Done: Jim Meyering <jim <at> meyering.net>

Bug is archived. No further changes may be made.

To add a comment to this bug, you must first unarchive it, by sending
a message to control AT debbugs.gnu.org, with unarchive 40242 in the body.
You can then email your comments to 40242 AT debbugs.gnu.org in the normal way.

Toggle the display of automated, internal messages from the tracker.

View this report as an mbox folder, status mbox, maintainer mbox


Report forwarded to bug-sed <at> gnu.org:
bug#40242; Package sed. (Thu, 26 Mar 2020 15:31:02 GMT) Full text and rfc822 format available.

Acknowledgement sent to Oğuz <oguzismailuysal <at> gmail.com>:
New bug report received and forwarded. Copy sent to bug-sed <at> gnu.org. (Thu, 26 Mar 2020 15:31:02 GMT) Full text and rfc822 format available.

Message #5 received at submit <at> debbugs.gnu.org (full text, mbox):

From: Oğuz <oguzismailuysal <at> gmail.com>
To: bug-sed <at> gnu.org
Subject: n as delimiter alias
Date: Thu, 26 Mar 2020 07:30:16 +0200
[Message part 1 (text/plain, inline)]
$ sed --version
sed (GNU sed) 4.7
Copyright (C) 2018 Free Software Foundation, Inc.
License GPLv3+: GNU GPL version 3 or later <
https://gnu.org/licenses/gpl.html>.
This is free software: you are free to change and redistribute it.
There is NO WARRANTY, to the extent permitted by law.

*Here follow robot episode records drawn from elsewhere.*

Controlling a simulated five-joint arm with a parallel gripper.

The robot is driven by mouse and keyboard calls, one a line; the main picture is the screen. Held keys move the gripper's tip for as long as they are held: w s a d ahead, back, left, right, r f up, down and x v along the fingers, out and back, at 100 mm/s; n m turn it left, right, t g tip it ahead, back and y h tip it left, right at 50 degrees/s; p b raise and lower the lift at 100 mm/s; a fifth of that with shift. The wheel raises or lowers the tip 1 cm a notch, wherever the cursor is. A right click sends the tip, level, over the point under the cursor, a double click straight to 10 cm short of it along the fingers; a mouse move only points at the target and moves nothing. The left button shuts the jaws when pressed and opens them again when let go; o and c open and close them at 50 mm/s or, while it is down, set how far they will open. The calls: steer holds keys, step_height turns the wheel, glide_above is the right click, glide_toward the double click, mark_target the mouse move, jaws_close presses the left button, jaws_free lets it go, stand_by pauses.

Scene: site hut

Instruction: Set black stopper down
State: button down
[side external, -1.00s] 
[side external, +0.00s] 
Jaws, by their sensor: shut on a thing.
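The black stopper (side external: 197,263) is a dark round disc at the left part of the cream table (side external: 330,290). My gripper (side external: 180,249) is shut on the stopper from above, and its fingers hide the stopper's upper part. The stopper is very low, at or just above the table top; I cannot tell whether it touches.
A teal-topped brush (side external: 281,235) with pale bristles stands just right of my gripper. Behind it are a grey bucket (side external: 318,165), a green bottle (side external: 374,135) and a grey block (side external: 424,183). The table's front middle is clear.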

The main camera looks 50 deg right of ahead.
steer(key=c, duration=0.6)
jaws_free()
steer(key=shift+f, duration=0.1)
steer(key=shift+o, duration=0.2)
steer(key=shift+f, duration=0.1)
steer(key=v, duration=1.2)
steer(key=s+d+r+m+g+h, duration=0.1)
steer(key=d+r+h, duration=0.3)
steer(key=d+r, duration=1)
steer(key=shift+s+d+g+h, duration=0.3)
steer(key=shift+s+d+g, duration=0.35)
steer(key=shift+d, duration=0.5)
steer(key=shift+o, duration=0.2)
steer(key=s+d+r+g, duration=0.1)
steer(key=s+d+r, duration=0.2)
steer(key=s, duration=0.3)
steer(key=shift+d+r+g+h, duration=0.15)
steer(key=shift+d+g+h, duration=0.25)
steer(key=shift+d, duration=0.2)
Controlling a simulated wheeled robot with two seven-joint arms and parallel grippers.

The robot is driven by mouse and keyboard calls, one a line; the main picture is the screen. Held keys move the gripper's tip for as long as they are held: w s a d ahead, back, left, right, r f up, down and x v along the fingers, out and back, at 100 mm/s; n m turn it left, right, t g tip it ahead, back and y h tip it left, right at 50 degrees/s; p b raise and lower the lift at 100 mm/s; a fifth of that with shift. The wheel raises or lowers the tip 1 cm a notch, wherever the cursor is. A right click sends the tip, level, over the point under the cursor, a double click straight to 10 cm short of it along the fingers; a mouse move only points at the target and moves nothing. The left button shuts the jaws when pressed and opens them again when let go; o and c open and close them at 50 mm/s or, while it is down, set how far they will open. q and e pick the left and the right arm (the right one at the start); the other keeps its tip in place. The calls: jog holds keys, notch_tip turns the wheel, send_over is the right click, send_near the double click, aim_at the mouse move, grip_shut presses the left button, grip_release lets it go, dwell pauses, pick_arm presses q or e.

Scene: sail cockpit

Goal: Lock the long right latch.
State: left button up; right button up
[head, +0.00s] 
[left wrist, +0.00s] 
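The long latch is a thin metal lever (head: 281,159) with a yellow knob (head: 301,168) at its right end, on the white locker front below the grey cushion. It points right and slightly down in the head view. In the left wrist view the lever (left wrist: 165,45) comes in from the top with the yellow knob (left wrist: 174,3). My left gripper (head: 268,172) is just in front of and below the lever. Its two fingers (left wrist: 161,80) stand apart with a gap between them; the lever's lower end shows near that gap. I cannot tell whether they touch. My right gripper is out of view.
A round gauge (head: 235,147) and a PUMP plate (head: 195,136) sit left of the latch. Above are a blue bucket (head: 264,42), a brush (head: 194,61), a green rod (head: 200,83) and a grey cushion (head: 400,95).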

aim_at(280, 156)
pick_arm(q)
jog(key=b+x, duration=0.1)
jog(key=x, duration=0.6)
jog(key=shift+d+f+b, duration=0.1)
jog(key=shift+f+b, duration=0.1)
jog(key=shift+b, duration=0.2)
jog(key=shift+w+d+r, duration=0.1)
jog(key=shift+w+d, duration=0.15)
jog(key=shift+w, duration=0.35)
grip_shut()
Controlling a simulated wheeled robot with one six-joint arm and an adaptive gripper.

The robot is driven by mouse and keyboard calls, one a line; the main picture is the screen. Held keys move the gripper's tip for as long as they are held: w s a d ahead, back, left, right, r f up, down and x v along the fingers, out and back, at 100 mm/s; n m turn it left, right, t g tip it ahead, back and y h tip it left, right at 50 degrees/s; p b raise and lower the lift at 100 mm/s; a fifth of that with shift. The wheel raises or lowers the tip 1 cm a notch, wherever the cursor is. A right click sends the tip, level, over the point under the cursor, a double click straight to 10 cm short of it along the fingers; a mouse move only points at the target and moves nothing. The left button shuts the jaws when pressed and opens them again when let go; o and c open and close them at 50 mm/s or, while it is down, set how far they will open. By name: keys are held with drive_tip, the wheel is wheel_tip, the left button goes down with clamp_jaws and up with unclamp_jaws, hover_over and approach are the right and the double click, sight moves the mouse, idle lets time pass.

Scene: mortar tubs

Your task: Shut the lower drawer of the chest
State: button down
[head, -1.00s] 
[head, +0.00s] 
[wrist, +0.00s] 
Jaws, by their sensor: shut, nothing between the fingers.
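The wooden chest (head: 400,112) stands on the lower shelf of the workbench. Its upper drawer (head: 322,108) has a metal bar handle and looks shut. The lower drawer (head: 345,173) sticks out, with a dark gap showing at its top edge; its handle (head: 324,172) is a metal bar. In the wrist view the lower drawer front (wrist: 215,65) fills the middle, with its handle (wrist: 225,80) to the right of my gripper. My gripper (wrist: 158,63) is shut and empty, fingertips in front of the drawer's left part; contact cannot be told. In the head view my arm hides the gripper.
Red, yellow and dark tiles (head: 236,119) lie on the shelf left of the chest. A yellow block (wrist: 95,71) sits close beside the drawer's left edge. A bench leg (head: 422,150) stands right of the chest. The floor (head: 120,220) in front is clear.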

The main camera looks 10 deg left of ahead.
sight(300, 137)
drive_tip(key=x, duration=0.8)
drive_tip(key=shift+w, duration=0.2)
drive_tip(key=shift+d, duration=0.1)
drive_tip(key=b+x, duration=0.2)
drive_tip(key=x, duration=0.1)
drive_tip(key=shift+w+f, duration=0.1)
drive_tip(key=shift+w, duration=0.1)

Written by Jay Fenlason, Tom Lord, Ken Pizzini,
Paolo Bonzini, Jim Meyering, and Assaf Gordon.
GNU sed home page: <https://www.gnu.org/software/sed/>.
General help using GNU software: <https://www.gnu.org/gethelp/>.
E-mail bug reports to: <bug-sed <at> gnu.org>.

While '\t' matches a literal 't' when 't' is the delimiter, '\n' does not
match 'n' when 'n' is the delimiter. See:

$ echo t | sed 'st\ttt' | xxd
00000000: 0a                                       .
$
$ echo n | sed 'sn\nnn' | xxd
00000000: 6e0a

Is this a bug or is there a sound logic behind this?


-- 
Oğuz
[Message part 2 (text/html, inline)]

Information forwarded to bug-sed <at> gnu.org:
bug#40242; Package sed. (Tue, 31 Mar 2020 04:43:01 GMT) Full text and rfc822 format available.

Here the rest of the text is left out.